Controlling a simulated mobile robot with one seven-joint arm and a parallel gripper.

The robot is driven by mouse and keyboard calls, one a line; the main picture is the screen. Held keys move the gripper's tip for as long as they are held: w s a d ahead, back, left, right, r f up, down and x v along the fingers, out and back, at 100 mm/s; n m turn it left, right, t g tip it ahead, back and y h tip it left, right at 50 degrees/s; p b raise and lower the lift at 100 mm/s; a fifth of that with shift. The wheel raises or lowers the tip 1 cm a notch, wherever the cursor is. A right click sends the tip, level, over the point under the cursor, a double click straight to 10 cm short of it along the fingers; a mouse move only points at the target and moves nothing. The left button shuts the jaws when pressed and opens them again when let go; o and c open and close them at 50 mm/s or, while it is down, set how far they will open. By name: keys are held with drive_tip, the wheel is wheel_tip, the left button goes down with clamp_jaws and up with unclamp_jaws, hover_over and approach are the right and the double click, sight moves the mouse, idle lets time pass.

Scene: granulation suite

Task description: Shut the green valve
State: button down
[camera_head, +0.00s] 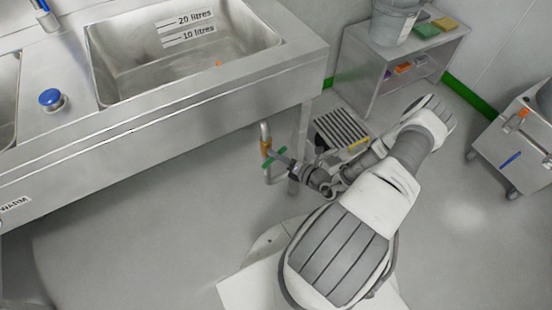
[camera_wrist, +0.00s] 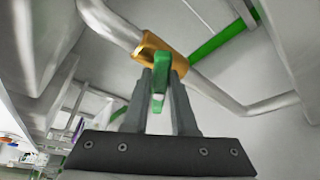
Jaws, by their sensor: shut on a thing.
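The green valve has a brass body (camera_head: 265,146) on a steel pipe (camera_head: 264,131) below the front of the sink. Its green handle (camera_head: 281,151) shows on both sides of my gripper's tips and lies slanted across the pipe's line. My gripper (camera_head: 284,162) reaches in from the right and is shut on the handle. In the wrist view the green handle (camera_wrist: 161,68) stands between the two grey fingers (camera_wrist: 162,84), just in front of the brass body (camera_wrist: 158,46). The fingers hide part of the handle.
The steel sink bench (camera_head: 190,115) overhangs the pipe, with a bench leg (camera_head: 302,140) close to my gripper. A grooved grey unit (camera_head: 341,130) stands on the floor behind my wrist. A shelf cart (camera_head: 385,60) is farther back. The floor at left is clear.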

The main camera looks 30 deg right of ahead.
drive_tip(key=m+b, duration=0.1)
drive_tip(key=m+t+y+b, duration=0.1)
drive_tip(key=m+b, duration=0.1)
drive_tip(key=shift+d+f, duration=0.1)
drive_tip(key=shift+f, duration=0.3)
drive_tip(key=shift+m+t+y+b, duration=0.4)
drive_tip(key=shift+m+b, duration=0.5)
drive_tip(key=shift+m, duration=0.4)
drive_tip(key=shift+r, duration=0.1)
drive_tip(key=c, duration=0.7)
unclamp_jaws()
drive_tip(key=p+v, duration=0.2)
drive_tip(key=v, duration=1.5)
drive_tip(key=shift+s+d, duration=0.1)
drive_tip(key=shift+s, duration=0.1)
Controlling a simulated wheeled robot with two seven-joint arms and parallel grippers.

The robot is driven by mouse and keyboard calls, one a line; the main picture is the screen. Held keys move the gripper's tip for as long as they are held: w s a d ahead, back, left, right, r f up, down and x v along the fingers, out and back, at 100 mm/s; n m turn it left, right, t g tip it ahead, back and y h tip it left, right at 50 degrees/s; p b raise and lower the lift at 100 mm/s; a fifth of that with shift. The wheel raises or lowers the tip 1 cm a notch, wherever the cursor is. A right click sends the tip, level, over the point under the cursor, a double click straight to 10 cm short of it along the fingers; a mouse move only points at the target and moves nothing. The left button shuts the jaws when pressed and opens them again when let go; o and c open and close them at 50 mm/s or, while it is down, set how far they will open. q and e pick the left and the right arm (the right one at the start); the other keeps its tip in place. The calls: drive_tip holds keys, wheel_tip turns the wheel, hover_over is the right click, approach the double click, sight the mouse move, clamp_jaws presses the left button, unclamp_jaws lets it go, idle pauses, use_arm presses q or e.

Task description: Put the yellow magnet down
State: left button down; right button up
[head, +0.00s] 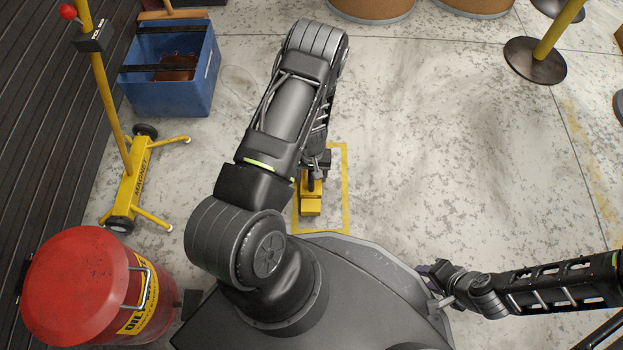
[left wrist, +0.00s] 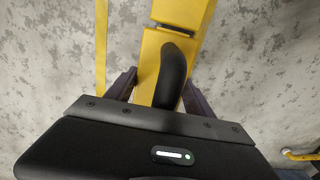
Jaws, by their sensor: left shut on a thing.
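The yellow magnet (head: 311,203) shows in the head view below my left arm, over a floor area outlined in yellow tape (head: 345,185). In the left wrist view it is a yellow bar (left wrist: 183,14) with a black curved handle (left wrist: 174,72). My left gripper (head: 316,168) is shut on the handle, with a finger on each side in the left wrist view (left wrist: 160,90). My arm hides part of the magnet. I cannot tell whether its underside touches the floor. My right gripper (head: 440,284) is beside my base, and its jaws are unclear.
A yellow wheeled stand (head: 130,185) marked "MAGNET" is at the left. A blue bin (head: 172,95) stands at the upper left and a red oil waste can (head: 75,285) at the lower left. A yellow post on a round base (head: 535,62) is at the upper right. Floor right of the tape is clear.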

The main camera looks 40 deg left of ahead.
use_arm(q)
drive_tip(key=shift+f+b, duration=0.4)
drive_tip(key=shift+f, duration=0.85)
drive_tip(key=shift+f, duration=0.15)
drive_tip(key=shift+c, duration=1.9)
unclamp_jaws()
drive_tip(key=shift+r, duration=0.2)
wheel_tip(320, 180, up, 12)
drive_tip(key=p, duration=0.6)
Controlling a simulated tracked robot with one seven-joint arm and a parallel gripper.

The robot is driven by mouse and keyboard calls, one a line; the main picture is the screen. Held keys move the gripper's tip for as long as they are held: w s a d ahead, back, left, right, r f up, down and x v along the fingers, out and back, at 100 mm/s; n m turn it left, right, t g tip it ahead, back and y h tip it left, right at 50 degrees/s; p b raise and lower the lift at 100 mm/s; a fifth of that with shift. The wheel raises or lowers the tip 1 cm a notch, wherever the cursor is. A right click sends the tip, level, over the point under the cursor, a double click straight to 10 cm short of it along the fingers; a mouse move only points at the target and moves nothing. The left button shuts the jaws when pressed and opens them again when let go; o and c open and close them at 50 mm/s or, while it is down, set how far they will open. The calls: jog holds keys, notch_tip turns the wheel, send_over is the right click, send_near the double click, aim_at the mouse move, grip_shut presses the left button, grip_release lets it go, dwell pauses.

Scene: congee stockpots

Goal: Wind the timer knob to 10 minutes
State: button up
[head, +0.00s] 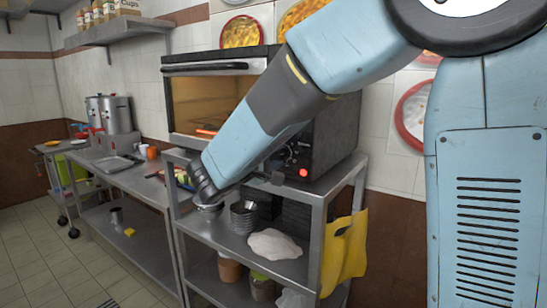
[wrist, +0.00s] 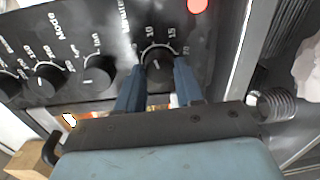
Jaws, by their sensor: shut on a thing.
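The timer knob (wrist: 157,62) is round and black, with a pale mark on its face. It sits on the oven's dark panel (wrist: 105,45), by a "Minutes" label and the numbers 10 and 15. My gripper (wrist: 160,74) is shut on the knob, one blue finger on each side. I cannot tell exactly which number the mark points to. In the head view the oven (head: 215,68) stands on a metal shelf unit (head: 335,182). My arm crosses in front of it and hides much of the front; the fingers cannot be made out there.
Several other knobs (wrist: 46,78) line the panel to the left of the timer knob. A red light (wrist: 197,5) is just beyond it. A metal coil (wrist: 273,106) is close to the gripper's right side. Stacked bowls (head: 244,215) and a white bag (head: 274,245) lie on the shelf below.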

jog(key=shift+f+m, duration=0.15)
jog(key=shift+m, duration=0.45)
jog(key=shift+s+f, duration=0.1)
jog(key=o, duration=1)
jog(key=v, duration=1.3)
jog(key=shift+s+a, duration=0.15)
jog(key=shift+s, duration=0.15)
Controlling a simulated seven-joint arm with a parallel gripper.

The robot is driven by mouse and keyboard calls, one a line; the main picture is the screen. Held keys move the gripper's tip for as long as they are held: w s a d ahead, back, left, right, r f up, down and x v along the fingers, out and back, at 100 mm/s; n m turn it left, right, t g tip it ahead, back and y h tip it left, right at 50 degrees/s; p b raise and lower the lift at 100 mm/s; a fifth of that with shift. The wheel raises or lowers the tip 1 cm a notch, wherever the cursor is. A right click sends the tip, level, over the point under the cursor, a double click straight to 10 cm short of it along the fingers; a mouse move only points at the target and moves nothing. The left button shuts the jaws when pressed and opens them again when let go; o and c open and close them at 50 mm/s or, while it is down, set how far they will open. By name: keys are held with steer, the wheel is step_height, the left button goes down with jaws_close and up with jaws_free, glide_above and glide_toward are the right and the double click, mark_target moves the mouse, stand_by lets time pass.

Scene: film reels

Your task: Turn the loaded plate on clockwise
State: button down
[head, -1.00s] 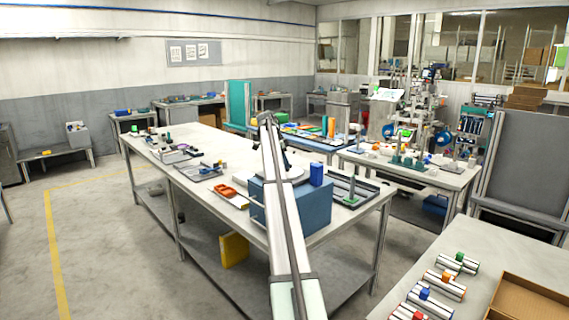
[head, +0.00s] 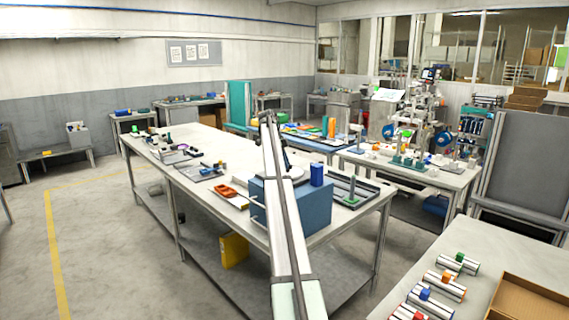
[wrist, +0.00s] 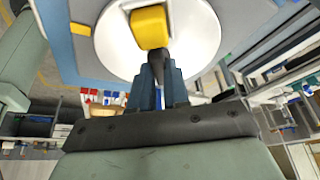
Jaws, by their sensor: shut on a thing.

• • • • • • •

§ **WHAT IS BEING ASKED**: Copy out the lines in which the string "presses" appears.

§ **IN RESPONSE**:
The robot is driven by mouse and keyboard calls, one a line; the main picture is the screen. Held keys move the gripper's tip for as long as they are held: w s a d ahead, back, left, right, r f up, down and x v along the fingers, out and back, at 100 mm/s; n m turn it left, right, t g tip it ahead, back and y h tip it left, right at 50 degrees/s; p b raise and lower the lift at 100 mm/s; a fifth of that with shift. The wheel raises or lowers the tip 1 cm a notch, wherever the cursor is. A right click sends the tip, level, over the point under the cursor, a double click straight to 10 cm short of it along the fingers; a mouse move only points at the target and moves nothing. The left button shuts the jaws when pressed and opens them again when let go; o and c open and close them at 50 mm/s or, while it is down, set how far they will open. q and e pick the left and the right arm (the right one at the start); the other keeps its tip in place. The calls: drive_tip holds keys, wheel_tip turns the wheel, hover_over is the right click, approach the double click, sight the mouse move, clamp_jaws presses the left button, unclamp_jaws lets it go, idle pauses, use_arm presses q or e.
The robot is driven by mouse and keyboard calls, one a line; the main picture is the screen. Held keys move the gripper's tip for as long as they are held: w s a d ahead, back, left, right, r f up, down and x v along the fingers, out and back, at 100 mm/s; n m turn it left, right, t g tip it ahead, back and y h tip it left, right at 50 degrees/s; p b raise and lower the lift at 100 mm/s; a fifth of that with shift. The wheel raises or lowers the tip 1 cm a notch, wherever the cursor is. A right click sends the tip, level, over the point under the cursor, a double click straight to 10 cm short of it along the fingers; a mouse move only points at the target and moves nothing. The left button shuts the jaws when pressed and opens them again when let go; o and c open and close them at 50 mm/s or, while it is down, set how far they will open. The calls: jog holds keys, notch_tip turns the wheel, send_over is the right click, send_near the double click, aim_at the mouse move, grip_shut presses the left button, grip_release lets it go, dwell pauses.

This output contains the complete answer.